In a room darkened with black cloth and no overhead lighting, with only a sparkling circle of diffused light coming from two projectors, Lenka Novakova is in one of her more treasured elements.
Using fishing line, and moulded glass, Novakova has sculpted a light show entitled Rivers which is currently displayed in the main gallery at the Estevan Art Gallery and Museum.
"It comes out differently with each showing because of the different gallery space," she said.
Rivers has been installed in Montreal's Fofa Gallery where all 49 of Novakova's light pillars could be used, as well as in Grimsby, Ontario prior to arriving in Estevan where the large gallery space allowed her to install about 40 of the magically swirling softly lit works.
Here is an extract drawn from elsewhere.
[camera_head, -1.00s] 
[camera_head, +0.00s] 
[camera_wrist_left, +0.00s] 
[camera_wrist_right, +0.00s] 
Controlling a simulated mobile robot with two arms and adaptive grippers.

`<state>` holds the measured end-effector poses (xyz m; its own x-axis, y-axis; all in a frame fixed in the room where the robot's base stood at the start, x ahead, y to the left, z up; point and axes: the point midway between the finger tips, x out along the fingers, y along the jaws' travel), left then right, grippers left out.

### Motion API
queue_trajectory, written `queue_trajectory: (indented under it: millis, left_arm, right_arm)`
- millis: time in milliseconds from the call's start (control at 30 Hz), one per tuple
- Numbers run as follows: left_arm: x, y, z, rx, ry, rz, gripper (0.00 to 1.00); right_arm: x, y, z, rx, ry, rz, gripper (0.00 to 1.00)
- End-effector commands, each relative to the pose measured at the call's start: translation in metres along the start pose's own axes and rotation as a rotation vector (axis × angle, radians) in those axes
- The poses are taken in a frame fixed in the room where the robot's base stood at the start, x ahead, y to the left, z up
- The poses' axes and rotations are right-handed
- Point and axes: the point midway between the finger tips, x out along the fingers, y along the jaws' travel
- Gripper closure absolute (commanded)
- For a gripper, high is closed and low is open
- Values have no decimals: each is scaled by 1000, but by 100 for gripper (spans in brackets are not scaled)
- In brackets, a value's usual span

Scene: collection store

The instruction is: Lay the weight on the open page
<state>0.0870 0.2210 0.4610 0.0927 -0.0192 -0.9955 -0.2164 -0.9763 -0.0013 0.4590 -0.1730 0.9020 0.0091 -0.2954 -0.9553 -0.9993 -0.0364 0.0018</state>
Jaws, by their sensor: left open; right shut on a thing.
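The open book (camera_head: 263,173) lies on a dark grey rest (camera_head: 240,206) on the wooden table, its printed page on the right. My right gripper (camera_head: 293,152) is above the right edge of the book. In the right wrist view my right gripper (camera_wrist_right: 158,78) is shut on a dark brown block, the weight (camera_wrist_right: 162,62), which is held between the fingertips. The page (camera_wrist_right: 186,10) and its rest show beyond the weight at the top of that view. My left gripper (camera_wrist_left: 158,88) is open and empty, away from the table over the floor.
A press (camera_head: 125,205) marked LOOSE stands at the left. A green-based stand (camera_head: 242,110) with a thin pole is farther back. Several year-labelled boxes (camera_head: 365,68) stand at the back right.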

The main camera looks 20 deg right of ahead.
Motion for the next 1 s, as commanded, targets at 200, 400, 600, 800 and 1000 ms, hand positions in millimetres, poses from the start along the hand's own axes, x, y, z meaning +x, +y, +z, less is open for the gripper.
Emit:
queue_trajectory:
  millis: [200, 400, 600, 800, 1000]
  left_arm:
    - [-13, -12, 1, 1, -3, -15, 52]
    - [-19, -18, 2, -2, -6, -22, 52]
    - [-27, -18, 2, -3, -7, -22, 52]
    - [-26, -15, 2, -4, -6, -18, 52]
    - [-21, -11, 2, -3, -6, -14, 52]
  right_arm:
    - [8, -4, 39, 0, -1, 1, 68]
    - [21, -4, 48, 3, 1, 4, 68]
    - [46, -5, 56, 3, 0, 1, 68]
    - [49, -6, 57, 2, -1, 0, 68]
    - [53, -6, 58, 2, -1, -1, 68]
Novakova, originally from the Czech Republic, completed her undergraduate art degree in the Academy of Fine Arts in Philadelphia before finishing her master's in fine art at Concordia University in Montreal.
"I have worked with light most of my professional life. Working with glass is just something that we do in the Czech Republic, so that was natural, and then the abstract work with light well, it was kind of an evolution for me," she said.
Using light to emulate rippling water is no mean feat, especially when the lighting creates the illusion of circles in a cone.
Novakova said she has always been fascinated with flowing water and how a river can maintain the same look, while in actuality, it is constantly changing.
The relaxing light and sculpture show at the EAGM allows the viewer to draw from their own memories or develop their own visual message.
"I'm not trying to teach anything here, or deliver a specific message to anyone. It's just a conceptually contemplative work," said Novakova.
Glass, light, lenses, optical illusions it's all part of the fun in the show and Novakova is no stranger to pushing the boundaries in experimental art. She recalled one show she installed in Montreal using the remains of a burned out cabin as a centrepiece from which she recreated a new environment around the burned building.
"Go broad, that's what I like," said the diminutive young artist.
"I'm all for learning new skills. I'll work with steel and concrete next, I suppose," she said with a giggle.
She has already worked with dancers in previous exhibits, which she described as being a great experience.
But right now, it's moving light images that are creating the interest in the EAGM. The exhibit is available for viewing throughout the day each week and from 1 to 4 p.m. on Saturdays for the next month.